-- Start --

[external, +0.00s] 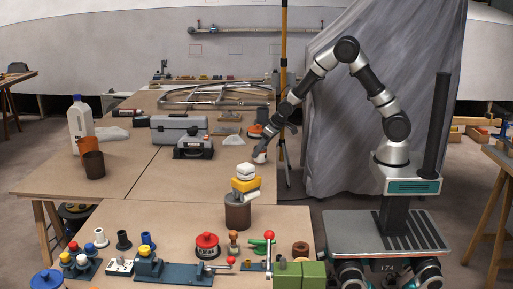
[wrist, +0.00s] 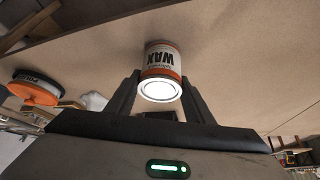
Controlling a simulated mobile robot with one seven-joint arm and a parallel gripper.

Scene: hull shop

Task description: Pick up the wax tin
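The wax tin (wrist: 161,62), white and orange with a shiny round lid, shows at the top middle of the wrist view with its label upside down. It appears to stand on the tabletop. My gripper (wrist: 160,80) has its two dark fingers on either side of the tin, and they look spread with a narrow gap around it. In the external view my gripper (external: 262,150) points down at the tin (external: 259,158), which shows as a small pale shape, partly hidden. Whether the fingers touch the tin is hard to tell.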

-- End --
-- Start --

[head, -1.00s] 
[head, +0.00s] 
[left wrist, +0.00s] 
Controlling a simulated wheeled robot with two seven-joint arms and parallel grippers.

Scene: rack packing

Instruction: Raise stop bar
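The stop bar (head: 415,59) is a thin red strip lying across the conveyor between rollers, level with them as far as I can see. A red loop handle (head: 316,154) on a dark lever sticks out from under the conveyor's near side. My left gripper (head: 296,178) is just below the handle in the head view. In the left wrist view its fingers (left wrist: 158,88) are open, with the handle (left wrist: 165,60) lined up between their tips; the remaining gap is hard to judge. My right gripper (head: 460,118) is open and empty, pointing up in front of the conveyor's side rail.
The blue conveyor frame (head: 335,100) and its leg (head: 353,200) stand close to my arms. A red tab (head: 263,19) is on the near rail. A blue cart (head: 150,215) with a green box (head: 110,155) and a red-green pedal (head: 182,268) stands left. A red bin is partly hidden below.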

-- End --
-- Start --

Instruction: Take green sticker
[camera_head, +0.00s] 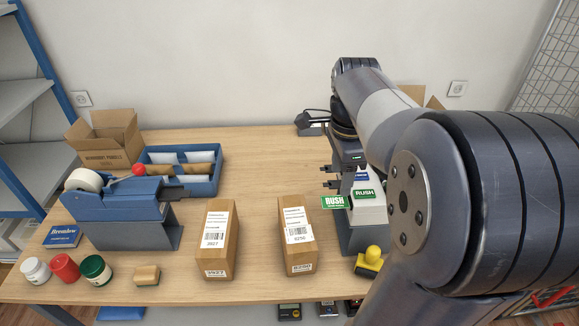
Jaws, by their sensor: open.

-- End --

Work to do ->
Give back, word for word, only the lines above from the line holding "[head, -1.00s]" to the line holding "Scene: rack packing", both included.

Task result ->
[head, -1.00s] 
[head, +0.00s] 
[left wrist, +0.00s] 
Controlling a simulated wheeled robot with two seven-joint arms and parallel grippers.

Scene: rack packing

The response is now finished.